Training and Optimization

Training model in Grilly

Grilly training uses explicit gradient flow:

  1. Forward pass through modules.

  2. Compute loss value.

  3. Build gradient with respect to model output.

  4. Call backward on modules/containers.

  5. Call optimizer step.

Unlike frameworks with global autograd by default, many Grilly paths expose direct backward methods per module.

Canonical loop

import numpy as np
import grilly.nn as nn
import grilly.optim as optim

model = nn.Sequential(
    nn.Linear(128, 256),
    nn.GELU(),
    nn.Linear(256, 10),
)
optimizer = optim.Adam(model.parameters(), lr=1e-3)

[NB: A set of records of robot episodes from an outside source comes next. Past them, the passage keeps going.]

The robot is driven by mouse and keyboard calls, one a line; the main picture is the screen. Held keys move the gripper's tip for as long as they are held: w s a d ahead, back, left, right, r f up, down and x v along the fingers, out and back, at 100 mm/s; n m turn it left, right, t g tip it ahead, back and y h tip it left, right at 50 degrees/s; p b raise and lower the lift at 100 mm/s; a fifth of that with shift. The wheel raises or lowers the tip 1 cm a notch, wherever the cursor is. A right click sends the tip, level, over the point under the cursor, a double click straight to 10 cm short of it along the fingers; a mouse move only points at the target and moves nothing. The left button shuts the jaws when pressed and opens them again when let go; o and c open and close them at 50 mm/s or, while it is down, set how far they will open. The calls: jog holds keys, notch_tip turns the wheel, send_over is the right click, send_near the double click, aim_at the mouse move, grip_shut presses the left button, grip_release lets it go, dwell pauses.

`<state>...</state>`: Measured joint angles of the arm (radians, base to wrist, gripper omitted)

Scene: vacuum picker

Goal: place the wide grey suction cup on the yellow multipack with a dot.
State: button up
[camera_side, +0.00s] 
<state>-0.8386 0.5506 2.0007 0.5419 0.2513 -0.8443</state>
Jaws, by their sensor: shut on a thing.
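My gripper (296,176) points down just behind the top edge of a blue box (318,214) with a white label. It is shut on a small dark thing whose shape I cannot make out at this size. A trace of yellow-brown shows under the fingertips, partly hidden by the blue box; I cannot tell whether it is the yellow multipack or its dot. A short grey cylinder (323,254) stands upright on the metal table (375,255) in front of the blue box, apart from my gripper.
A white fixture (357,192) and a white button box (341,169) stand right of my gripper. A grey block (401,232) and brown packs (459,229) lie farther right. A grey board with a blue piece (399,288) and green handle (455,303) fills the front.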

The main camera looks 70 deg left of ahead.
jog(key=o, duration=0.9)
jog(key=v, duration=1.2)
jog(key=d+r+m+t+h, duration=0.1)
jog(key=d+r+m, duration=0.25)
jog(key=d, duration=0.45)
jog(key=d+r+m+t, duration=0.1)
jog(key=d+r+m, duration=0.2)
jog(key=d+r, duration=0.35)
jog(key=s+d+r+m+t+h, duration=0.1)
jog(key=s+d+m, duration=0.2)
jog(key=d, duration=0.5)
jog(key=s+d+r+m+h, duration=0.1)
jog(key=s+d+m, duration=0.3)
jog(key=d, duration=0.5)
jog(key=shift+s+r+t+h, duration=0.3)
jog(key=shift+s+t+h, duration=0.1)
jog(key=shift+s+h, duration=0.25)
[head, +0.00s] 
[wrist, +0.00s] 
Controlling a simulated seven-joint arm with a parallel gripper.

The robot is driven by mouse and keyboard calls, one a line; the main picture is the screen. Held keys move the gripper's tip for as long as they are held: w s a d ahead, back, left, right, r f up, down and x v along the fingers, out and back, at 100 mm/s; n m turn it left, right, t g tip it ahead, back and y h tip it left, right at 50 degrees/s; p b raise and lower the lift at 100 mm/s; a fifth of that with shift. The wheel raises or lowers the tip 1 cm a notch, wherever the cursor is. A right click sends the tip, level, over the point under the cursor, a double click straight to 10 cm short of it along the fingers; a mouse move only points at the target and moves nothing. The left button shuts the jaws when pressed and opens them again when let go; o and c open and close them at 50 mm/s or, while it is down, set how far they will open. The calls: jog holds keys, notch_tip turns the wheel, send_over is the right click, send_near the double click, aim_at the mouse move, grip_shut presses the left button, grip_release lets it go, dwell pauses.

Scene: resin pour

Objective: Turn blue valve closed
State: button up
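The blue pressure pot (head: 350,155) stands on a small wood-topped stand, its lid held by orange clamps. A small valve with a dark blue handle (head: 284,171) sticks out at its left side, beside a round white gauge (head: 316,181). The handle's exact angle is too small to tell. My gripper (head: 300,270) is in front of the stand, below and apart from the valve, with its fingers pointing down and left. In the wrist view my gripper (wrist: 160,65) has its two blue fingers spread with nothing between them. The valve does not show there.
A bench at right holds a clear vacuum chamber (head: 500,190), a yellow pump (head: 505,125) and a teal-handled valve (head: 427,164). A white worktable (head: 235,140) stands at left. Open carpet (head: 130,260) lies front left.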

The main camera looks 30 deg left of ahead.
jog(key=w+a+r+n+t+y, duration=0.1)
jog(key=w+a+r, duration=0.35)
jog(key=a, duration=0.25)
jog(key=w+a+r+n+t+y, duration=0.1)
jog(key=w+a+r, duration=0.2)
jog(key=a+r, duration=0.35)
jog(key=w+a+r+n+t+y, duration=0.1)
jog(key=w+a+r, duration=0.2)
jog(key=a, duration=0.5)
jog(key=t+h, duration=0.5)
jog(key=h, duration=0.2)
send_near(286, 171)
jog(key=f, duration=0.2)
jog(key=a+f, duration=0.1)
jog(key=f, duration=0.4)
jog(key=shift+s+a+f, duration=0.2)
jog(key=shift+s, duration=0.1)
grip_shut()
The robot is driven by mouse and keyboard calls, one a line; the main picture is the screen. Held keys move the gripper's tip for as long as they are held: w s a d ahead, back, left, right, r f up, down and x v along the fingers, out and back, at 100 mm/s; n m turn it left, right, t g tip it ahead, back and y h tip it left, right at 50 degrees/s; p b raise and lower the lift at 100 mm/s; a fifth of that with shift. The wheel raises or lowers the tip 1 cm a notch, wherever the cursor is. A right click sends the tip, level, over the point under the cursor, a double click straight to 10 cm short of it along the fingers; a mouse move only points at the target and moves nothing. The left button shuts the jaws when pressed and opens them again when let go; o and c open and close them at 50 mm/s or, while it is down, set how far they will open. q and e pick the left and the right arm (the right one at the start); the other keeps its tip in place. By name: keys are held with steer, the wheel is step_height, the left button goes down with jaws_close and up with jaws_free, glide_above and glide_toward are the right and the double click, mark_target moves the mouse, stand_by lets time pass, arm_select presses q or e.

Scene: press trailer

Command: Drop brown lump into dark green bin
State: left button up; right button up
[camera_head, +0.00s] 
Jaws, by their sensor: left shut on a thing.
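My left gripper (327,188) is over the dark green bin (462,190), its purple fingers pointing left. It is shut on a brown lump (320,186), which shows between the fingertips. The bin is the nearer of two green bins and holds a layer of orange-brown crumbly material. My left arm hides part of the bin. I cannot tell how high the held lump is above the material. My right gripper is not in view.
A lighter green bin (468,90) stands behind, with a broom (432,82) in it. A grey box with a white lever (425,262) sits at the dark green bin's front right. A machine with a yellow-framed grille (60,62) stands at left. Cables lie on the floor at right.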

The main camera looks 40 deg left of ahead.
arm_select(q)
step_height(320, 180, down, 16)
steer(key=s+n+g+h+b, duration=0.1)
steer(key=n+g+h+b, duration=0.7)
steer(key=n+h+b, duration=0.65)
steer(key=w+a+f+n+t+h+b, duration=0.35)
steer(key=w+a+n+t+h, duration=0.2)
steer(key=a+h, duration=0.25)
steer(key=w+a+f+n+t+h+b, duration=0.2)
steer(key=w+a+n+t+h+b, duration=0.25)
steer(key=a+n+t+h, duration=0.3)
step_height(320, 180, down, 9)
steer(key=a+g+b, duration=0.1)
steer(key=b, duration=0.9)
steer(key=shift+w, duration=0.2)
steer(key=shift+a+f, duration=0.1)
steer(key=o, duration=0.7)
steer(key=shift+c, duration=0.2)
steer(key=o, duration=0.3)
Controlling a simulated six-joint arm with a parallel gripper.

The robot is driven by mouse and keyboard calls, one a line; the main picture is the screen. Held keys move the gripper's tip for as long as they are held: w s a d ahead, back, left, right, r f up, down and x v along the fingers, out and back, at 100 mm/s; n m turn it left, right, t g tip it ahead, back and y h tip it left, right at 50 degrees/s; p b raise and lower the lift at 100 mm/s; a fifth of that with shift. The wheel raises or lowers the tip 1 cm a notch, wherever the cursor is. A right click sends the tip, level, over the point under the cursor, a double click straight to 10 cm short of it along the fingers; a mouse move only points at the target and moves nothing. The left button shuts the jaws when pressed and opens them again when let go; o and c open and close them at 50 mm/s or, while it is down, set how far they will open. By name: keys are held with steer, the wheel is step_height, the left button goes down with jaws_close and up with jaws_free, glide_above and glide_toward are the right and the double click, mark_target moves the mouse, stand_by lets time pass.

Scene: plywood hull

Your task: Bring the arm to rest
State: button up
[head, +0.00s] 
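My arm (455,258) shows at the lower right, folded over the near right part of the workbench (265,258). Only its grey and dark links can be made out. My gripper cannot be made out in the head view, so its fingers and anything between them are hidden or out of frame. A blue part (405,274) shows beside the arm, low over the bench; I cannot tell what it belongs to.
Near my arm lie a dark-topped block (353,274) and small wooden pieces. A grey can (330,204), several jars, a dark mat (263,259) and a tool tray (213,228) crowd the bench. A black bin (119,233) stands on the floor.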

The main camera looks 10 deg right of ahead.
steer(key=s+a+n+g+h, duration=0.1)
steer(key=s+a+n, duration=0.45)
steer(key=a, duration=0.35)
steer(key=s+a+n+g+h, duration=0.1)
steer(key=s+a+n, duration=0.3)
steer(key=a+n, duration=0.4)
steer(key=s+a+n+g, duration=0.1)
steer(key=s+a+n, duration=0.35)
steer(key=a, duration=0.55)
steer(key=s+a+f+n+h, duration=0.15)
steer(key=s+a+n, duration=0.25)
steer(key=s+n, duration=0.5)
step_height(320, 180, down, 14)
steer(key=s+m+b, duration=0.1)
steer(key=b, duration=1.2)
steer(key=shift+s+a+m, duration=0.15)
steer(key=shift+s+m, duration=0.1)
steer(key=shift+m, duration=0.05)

x = np.random.randn(64, 128).astype(np.float32)
y = np.random.randn(64, 10).astype(np.float32)

pred = model(x)
loss = np.mean((pred - y) ** 2)
grad_out = (2.0 / y.size) * (pred - y)

model.zero_grad()
model.backward(grad_out)
optimizer.step()

Optimizers

grilly.optim includes:

  • Adam, AdamW

  • SGD

  • NLMS

  • NaturalGradient

  • scheduler utilities (StepLR, CosineAnnealingLR, etc.)

The optimizer layer can use GPU-backed update paths when available, with CPU fallback behavior when needed.

Gradient lifecycle

Typical parameter lifecycle:

  • param.grad is written during backward.

  • optimizer.step() consumes gradient and updates parameter.

  • zero_grad() clears or resets gradients for the next step.

Numerical and runtime tips

  1. Keep all training arrays in float32.

  2. Verify gradients are finite before optimizer step.

  3. Start with small learning rates for custom module stacks.

  4. For long runs, checkpoint model/optimizer state periodically.